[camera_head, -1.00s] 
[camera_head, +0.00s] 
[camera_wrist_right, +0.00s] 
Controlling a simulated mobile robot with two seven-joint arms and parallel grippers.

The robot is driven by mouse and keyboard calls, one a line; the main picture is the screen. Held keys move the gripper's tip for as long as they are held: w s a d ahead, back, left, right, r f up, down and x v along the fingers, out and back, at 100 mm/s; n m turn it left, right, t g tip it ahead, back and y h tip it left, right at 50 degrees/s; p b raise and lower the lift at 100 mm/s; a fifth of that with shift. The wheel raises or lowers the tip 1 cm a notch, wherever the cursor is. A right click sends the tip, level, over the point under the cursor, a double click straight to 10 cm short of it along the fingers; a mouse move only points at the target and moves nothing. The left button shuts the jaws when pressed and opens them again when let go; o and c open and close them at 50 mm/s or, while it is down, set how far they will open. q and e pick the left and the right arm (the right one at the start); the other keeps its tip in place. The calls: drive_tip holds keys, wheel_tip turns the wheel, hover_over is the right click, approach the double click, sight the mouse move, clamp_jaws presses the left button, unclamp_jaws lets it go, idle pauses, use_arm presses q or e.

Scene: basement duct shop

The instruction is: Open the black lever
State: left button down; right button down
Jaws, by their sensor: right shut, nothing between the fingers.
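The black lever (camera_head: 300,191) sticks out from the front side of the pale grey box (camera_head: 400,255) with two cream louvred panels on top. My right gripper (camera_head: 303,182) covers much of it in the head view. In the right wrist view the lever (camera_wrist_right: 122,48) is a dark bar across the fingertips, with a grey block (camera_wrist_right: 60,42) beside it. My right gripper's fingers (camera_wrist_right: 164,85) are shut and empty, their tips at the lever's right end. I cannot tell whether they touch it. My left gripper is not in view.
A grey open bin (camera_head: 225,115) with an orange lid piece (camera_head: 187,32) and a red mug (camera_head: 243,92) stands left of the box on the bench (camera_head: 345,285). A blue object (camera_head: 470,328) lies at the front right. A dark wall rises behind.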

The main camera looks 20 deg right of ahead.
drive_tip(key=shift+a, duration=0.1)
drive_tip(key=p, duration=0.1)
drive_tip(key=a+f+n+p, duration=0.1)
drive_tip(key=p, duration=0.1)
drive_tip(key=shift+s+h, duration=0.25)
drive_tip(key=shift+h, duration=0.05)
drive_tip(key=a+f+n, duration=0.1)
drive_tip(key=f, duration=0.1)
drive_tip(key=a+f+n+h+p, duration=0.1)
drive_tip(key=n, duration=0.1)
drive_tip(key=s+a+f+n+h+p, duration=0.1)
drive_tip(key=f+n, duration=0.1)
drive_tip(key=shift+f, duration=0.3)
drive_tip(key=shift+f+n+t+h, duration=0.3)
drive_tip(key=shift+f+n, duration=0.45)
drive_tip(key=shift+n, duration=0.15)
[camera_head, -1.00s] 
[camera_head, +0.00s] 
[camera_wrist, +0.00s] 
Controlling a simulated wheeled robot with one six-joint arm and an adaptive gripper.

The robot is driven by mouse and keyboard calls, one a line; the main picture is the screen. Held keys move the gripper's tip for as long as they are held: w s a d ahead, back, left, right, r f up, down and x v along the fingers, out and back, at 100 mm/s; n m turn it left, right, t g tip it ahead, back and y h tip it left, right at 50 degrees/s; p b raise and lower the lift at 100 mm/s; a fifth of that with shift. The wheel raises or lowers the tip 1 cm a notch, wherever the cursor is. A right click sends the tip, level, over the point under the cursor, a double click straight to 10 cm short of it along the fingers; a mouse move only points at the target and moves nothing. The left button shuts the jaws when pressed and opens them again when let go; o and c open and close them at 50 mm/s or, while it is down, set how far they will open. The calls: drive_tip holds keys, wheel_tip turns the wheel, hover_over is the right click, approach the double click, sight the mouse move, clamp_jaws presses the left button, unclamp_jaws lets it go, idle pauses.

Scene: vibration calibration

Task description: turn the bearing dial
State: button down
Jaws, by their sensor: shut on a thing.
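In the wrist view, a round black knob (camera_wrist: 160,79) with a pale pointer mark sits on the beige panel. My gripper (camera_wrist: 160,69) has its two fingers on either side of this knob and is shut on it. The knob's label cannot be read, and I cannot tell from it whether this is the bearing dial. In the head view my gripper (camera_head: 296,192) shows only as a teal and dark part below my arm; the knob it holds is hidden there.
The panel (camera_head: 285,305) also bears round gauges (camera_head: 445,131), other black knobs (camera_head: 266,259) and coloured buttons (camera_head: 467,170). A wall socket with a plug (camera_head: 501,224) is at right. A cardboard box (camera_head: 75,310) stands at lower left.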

# [TASK DESCRIPTION]
Word for word, reproduce the listing above from its start up to and including the line that has "Controlling a simulated mobile". Give only those lines.

# [WRITTEN RESPONSE]
[camera_head, -1.00s] 
[camera_head, +0.00s] 
[camera_wrist_right, +0.00s] 
Controlling a simulated mobile robot with two seven-joint arms and parallel grippers.

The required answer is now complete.